De acordo com a coordenadora do DER-MG, o educador desconhece a importância do tema e pensa que, porque não possui carteira de habilitação, não está habilitado a ensinar os cuidados que a criança deve ter para ter sua integridade física preservada. “A relevância do tema pode ser justificada com dados do Ministério da Saúde, que apontam os acidentes de trânsito como a principal causa de morte por fatores externos na faixa etária dos 5 aos 14 anos”, frisa.
Acidentes de trânsito são problema de saúde pública
Menos da metade dos países dispõe de uma legislação para combater os fatores de risco nas estradas. Como o Brasil está nesse contexto? “A Organização Mundial de Saúde (OMS) publicou uma pesquisa realizada em 178 países, nos quais verificou o alarmante aumento do número de mortos no trânsito”, informa Rosely. Segundo ela, ferimentos causados por acidentes de trânsito são um problema de saúde pública, principalmente nos países de média e baixa renda.
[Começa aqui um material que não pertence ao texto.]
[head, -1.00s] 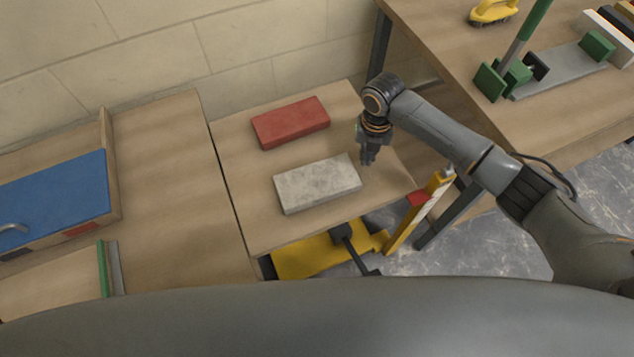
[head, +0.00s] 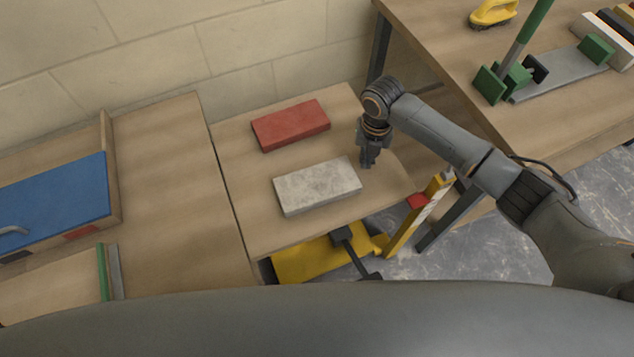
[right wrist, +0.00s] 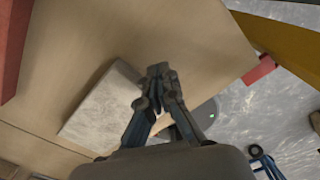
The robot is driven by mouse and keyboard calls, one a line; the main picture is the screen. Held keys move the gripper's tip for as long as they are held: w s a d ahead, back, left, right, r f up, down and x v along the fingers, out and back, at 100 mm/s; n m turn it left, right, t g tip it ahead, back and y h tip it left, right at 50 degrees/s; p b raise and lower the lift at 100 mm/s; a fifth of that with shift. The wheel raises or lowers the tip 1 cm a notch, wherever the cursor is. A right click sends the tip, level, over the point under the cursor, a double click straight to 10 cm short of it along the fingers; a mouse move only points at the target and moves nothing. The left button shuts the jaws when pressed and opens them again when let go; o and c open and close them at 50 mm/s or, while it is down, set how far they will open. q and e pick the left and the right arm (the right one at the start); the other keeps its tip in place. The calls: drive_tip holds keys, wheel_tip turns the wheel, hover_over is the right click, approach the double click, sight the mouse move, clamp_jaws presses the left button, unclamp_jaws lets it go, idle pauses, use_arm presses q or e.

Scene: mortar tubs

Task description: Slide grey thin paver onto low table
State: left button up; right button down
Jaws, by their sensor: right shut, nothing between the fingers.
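The grey thin paver (head: 318,187) lies flat on the middle wooden top (head: 235,150), near its front edge. In the right wrist view the paver (right wrist: 98,112) is left of the fingers. My right gripper (head: 367,162) is shut and empty, pointing down just right of the paver's right end. It also shows in the right wrist view (right wrist: 158,72); whether it touches the paver I cannot tell. A wider wooden surface (head: 165,170) adjoins the middle top on the left, with a thin dark seam between. I cannot tell which is the low table. My left gripper is not in view.
A red brick (head: 291,125) lies behind the paver. A blue panel (head: 55,202) and a green-edged board (head: 103,273) are on the left surface. Yellow equipment (head: 312,258) stands below the middle top. A workbench (head: 440,40) with tools is at right. The left surface's middle is clear.

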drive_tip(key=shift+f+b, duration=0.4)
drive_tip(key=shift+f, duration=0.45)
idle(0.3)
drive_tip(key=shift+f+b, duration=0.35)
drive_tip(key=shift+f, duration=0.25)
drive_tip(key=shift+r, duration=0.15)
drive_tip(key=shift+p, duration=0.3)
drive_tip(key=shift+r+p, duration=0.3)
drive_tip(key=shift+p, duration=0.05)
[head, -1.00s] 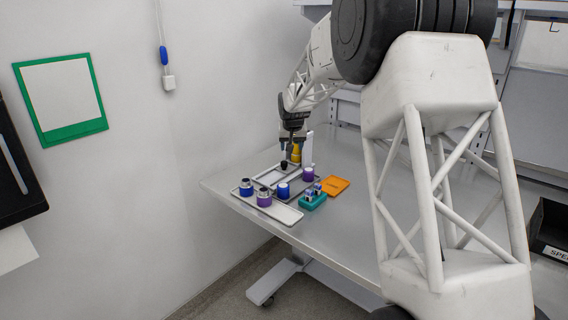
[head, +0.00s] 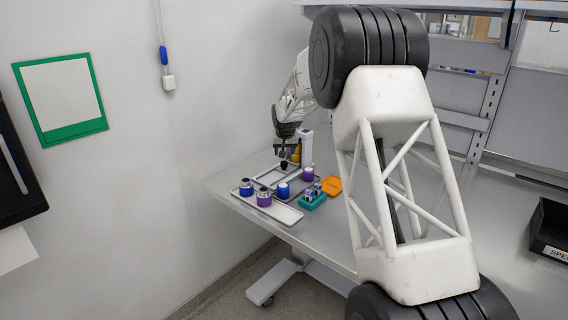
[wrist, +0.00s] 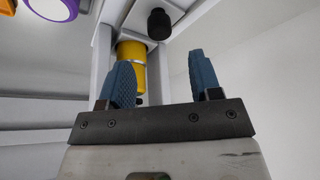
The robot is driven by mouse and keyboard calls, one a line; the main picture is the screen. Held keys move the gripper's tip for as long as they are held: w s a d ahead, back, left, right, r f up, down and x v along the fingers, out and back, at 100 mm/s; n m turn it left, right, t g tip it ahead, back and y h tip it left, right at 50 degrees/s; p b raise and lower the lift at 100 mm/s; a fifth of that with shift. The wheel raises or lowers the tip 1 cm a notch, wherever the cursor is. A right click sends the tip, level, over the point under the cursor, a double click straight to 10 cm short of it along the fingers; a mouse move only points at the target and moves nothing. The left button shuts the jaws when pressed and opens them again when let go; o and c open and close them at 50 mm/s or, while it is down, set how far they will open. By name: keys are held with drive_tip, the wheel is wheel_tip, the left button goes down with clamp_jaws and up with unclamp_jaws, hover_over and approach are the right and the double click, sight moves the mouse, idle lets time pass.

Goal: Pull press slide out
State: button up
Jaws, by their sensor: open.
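The press (head: 307,148) is a pale upright post with a yellow cylinder (wrist: 131,68) on it, standing at the back of the table. A black round knob (wrist: 159,24) on the press's pale frame shows at the top of the wrist view; it is also small and dark in the head view (head: 284,165). I take it to be the slide's handle, but cannot be sure. My gripper (wrist: 165,78) is open, its two blue fingers apart with nothing held. The knob lies beyond the fingertips, apart from them. In the head view my gripper (head: 287,150) hangs close by the press.
A grey tray (head: 287,214) at the front holds blue and purple cylinders (head: 264,197). A teal block (head: 312,201) and an orange plate (head: 331,186) lie to its right. A purple-topped piece (head: 308,174) stands near the press.

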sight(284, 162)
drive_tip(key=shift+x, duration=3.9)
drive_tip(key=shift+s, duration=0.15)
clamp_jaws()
Pesquisa da OMS indica que morrem no mundo cerca de 1,3 milhão de pessoas todos os anos por causa da violência do trânsito, enquanto 20 a 50 milhões ficam feridas. Segundo a pesquisa, cinco fatores de risco deveriam ser trabalhados pelos países objetivando reverter o número de mortos no trânsito: velocidade, álcool, cinto de segurança, uso do capacete e utilização de dispositivos de segurança para o transporte de crianças. “O Brasil possui legislação que regulamenta todos esses cinco fatores. A grande questão em nosso país é fazer valer o que determina a lei. Neste ponto sofremos com a dificuldade de fiscalização e punição rápida e eficaz daqueles cidadãos que insistem em descumprir as normas”, afirma Rosely.
Ela completa o raciocínio com uma constatação: “A criação de uma agência nacional de segurança do trânsito é considerada como fundamental e estratégica para que o País possa desenvolver um planejamento, integre os diversos órgãos envolvidos e desenvolva ações que objetivem a redução dos acidentes e vítimas no trânsito. Infelizmente o Brasil não dispõe deste instrumento claramente designado e com poderes”.